その夜、弟子の女性が殺され、現場にはまたも紙の蜻蛉が落ちていた。華村を凌駕するほどの技の持ち主は誰か。
彼が探し当てたのは、八歳の無邪気な少女・怜だった。しかも怜の身体には、江戸の天才人形師・泉目吉が甦っていた―。
アマゾンより引用
感想
小池真理子が解説している通り「健全」な恐怖小説なのだ。破綻した部分や、後ろ暗い部分がなくて「しっかり組み立てられた小説」なのだ。
ある意味において素晴らしいと思うのだけど、一読者としては肩透かしを喰らったようなガッカリ感が残ってしまった。

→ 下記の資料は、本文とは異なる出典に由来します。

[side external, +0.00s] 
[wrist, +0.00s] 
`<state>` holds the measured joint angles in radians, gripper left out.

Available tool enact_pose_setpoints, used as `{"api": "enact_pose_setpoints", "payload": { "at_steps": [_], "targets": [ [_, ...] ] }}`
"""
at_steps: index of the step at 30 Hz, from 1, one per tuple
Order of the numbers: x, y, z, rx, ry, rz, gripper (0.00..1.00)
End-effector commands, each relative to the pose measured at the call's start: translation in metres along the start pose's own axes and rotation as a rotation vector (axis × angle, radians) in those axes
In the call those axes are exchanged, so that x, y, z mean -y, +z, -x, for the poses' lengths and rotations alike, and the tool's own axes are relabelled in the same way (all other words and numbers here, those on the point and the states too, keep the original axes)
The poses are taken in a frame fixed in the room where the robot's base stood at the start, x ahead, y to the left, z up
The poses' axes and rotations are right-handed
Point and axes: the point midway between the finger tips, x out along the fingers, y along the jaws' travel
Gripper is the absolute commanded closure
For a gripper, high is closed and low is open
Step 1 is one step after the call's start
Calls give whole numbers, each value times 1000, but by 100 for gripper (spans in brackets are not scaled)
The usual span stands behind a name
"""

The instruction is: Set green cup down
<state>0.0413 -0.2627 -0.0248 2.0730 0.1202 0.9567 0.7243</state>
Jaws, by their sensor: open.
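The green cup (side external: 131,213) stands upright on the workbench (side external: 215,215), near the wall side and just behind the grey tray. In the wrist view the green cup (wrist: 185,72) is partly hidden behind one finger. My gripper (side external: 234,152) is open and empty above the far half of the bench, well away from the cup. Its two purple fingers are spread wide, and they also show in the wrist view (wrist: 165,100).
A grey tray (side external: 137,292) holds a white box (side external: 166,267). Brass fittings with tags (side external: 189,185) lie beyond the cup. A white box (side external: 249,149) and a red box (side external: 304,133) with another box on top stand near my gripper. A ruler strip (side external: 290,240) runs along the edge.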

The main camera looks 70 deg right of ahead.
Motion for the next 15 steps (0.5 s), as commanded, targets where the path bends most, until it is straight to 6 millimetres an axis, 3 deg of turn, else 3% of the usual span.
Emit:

ぶっちぎりで気持ちの悪い小説が好きだという訳でもないが、あまり健全だと話に溺れることが出来ないというか。
登場人物も、みなそれぞれに筋の通った小市民で、ホラー小説にありがちな「あっちの世界に行ってしまったクレイジーな人」もいた方が華やかで良いんじゃないかと思ったり。
この小説は健全過ぎて物足りなくあるのだけれど、物足りなさの分だけリアリティはあったように思う。
「ありえない話」ではなくて「もしかしたら起こりうるかも知れない話」と思わせてくれたのだ。怖さにリアリティを求める読者向けの小説なのだと思う。
私はどちらかというと、ぶっ飛んでいて派手なホラーか、クレイジーな人間が登場するホラーが好きなので、イマイチ楽しめなかった。
ただ、ホラー小説における1つの方向性としては良いかも知れないとは思った。